• [SUPPLIED RECORDS]
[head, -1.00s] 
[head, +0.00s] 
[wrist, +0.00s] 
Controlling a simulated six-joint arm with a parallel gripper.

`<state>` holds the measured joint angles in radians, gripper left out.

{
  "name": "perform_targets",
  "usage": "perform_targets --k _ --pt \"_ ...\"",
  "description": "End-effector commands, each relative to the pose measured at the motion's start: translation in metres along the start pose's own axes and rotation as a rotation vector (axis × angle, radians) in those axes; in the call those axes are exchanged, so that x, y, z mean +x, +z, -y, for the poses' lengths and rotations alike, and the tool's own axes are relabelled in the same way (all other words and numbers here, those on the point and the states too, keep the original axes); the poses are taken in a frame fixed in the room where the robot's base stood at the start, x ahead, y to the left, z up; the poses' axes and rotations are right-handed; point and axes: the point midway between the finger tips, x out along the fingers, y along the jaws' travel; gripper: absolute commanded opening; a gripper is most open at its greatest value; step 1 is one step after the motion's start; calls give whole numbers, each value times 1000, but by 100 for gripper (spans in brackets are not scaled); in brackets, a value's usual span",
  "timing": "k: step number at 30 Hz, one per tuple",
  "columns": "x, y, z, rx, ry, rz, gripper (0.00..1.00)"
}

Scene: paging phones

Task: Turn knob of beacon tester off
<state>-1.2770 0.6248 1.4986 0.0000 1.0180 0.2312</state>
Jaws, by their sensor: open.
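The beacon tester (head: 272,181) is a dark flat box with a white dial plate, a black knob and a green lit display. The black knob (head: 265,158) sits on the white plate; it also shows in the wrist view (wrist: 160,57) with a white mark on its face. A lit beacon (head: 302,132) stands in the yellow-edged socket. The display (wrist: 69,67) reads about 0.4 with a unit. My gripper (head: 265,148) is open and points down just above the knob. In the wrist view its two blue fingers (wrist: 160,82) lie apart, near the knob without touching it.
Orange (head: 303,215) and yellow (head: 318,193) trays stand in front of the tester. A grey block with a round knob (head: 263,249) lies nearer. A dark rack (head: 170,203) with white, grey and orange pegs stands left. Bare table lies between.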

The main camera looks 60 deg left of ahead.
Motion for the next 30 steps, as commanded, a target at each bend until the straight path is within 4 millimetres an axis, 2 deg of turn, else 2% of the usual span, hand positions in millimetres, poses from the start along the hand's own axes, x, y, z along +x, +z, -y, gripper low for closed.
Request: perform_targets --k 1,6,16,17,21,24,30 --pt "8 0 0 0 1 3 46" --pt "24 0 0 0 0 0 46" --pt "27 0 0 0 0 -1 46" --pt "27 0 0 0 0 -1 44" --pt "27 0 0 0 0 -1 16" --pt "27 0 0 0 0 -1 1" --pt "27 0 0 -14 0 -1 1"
...
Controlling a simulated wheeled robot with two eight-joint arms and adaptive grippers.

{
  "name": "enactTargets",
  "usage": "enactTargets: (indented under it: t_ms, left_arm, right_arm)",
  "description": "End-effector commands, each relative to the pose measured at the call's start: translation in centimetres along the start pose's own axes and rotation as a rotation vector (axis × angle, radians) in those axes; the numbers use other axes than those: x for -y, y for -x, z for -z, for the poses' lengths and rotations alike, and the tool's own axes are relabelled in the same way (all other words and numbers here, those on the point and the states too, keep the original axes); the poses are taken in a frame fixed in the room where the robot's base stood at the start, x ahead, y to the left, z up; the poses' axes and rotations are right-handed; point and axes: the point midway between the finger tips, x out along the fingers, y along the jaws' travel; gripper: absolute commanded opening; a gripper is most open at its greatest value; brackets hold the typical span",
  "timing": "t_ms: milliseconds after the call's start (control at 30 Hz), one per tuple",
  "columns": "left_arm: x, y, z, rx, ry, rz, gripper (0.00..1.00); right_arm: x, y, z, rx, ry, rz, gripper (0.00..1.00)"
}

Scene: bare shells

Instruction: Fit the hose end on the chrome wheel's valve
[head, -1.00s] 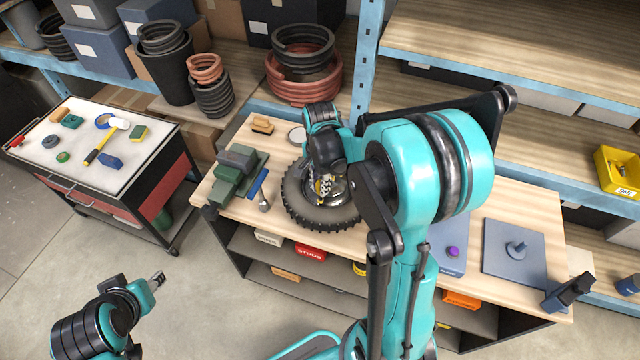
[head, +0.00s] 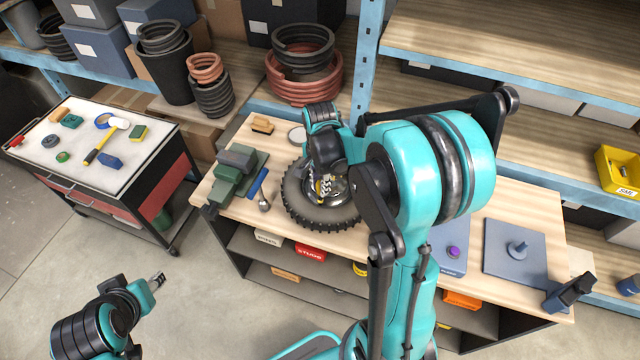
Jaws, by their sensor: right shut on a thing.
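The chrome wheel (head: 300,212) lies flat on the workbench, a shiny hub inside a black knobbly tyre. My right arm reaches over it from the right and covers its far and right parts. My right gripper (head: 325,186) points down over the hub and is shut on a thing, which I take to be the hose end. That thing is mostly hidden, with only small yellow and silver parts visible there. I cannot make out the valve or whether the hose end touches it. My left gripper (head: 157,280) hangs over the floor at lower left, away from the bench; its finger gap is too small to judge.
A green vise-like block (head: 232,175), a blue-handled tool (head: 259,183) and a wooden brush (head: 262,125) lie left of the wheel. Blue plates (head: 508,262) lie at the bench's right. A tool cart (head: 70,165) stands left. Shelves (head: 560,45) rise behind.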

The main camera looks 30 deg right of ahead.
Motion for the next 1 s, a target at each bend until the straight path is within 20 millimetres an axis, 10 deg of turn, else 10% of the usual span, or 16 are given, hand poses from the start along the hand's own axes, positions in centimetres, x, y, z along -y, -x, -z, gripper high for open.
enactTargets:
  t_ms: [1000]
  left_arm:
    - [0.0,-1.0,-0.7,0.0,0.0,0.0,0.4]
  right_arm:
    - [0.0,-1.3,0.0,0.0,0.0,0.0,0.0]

• [TASK TO COMPLETE] Lines in the records that hold the word "joint" are to be counted; give only the total.

• [CORRECT RESPONSE] 3